SHORT EXERCISE
Copy every entry exactly.

==== PROVIDED MATERIAL ====

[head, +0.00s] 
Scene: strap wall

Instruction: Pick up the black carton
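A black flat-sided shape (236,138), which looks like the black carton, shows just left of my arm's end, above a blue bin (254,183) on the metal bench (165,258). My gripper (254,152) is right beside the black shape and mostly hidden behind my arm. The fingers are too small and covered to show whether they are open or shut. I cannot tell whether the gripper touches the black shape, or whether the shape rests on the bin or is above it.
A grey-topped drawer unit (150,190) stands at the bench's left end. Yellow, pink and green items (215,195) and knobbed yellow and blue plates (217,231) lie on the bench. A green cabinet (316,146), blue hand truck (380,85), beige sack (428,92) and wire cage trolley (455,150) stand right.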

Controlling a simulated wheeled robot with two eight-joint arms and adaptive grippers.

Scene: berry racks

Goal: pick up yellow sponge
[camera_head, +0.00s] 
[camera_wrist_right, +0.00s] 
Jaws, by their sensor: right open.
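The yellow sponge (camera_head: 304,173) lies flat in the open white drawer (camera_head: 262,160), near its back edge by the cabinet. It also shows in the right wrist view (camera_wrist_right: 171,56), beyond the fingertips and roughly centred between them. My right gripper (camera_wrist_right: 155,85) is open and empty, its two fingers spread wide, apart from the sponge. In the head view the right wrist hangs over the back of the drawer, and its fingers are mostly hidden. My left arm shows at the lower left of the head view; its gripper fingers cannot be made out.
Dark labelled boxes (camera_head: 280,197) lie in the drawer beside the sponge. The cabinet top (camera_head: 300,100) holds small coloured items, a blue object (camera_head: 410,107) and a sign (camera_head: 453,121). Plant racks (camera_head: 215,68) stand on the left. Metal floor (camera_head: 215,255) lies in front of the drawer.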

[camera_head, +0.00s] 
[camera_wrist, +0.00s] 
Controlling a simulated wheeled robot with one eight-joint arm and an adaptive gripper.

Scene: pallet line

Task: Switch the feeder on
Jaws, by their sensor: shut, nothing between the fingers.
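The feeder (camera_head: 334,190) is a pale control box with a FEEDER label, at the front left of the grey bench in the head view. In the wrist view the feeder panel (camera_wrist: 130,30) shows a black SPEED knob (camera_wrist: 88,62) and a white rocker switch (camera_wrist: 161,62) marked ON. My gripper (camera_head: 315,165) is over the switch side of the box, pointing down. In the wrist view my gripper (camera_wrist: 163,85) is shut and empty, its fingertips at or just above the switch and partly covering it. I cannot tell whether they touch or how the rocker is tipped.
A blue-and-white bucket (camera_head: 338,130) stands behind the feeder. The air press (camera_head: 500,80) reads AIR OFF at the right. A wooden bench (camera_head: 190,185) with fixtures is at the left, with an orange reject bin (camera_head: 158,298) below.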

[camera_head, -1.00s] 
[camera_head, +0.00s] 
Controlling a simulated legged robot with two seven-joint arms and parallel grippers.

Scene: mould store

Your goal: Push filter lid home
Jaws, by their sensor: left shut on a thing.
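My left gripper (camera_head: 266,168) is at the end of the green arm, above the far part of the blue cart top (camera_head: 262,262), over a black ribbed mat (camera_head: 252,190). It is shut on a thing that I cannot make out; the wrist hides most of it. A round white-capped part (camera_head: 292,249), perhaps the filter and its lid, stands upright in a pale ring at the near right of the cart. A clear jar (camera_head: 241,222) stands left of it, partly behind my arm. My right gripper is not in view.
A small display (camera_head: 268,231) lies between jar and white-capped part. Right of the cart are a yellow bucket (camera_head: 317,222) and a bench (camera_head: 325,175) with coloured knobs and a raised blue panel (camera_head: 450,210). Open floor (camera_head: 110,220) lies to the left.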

====

FINAL RESULT
[head, +0.00s] 
Scene: strap wall

Instruction: Pick up the black carton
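A black flat-sided shape (236,138), which looks like the black carton, shows just left of my arm's end, above a blue bin (254,183) on the metal bench (165,258). My gripper (254,152) is right beside the black shape and mostly hidden behind my arm. The fingers are too small and covered to show whether they are open or shut. I cannot tell whether the gripper touches the black shape, or whether the shape rests on the bin or is above it.
A grey-topped drawer unit (150,190) stands at the bench's left end. Yellow, pink and green items (215,195) and knobbed yellow and blue plates (217,231) lie on the bench. A green cabinet (316,146), blue hand truck (380,85), beige sack (428,92) and wire cage trolley (455,150) stand right.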

Controlling a simulated wheeled robot with two eight-joint arms and adaptive grippers.

Scene: berry racks

Goal: pick up yellow sponge
[camera_head, +0.00s] 
[camera_wrist_right, +0.00s] 
Jaws, by their sensor: right open.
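The yellow sponge (camera_head: 304,173) lies flat in the open white drawer (camera_head: 262,160), near its back edge by the cabinet. It also shows in the right wrist view (camera_wrist_right: 171,56), beyond the fingertips and roughly centred between them. My right gripper (camera_wrist_right: 155,85) is open and empty, its two fingers spread wide, apart from the sponge. In the head view the right wrist hangs over the back of the drawer, and its fingers are mostly hidden. My left arm shows at the lower left of the head view; its gripper fingers cannot be made out.
Dark labelled boxes (camera_head: 280,197) lie in the drawer beside the sponge. The cabinet top (camera_head: 300,100) holds small coloured items, a blue object (camera_head: 410,107) and a sign (camera_head: 453,121). Plant racks (camera_head: 215,68) stand on the left. Metal floor (camera_head: 215,255) lies in front of the drawer.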

[camera_head, +0.00s] 
[camera_wrist, +0.00s] 
Controlling a simulated wheeled robot with one eight-joint arm and an adaptive gripper.

Scene: pallet line

Task: Switch the feeder on
Jaws, by their sensor: shut, nothing between the fingers.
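The feeder (camera_head: 334,190) is a pale control box with a FEEDER label, at the front left of the grey bench in the head view. In the wrist view the feeder panel (camera_wrist: 130,30) shows a black SPEED knob (camera_wrist: 88,62) and a white rocker switch (camera_wrist: 161,62) marked ON. My gripper (camera_head: 315,165) is over the switch side of the box, pointing down. In the wrist view my gripper (camera_wrist: 163,85) is shut and empty, its fingertips at or just above the switch and partly covering it. I cannot tell whether they touch or how the rocker is tipped.
A blue-and-white bucket (camera_head: 338,130) stands behind the feeder. The air press (camera_head: 500,80) reads AIR OFF at the right. A wooden bench (camera_head: 190,185) with fixtures is at the left, with an orange reject bin (camera_head: 158,298) below.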

[camera_head, -1.00s] 
[camera_head, +0.00s] 
Controlling a simulated legged robot with two seven-joint arms and parallel grippers.

Scene: mould store

Your goal: Push filter lid home
Jaws, by their sensor: left shut on a thing.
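My left gripper (camera_head: 266,168) is at the end of the green arm, above the far part of the blue cart top (camera_head: 262,262), over a black ribbed mat (camera_head: 252,190). It is shut on a thing that I cannot make out; the wrist hides most of it. A round white-capped part (camera_head: 292,249), perhaps the filter and its lid, stands upright in a pale ring at the near right of the cart. A clear jar (camera_head: 241,222) stands left of it, partly behind my arm. My right gripper is not in view.
A small display (camera_head: 268,231) lies between jar and white-capped part. Right of the cart are a yellow bucket (camera_head: 317,222) and a bench (camera_head: 325,175) with coloured knobs and a raised blue panel (camera_head: 450,210). Open floor (camera_head: 110,220) lies to the left.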

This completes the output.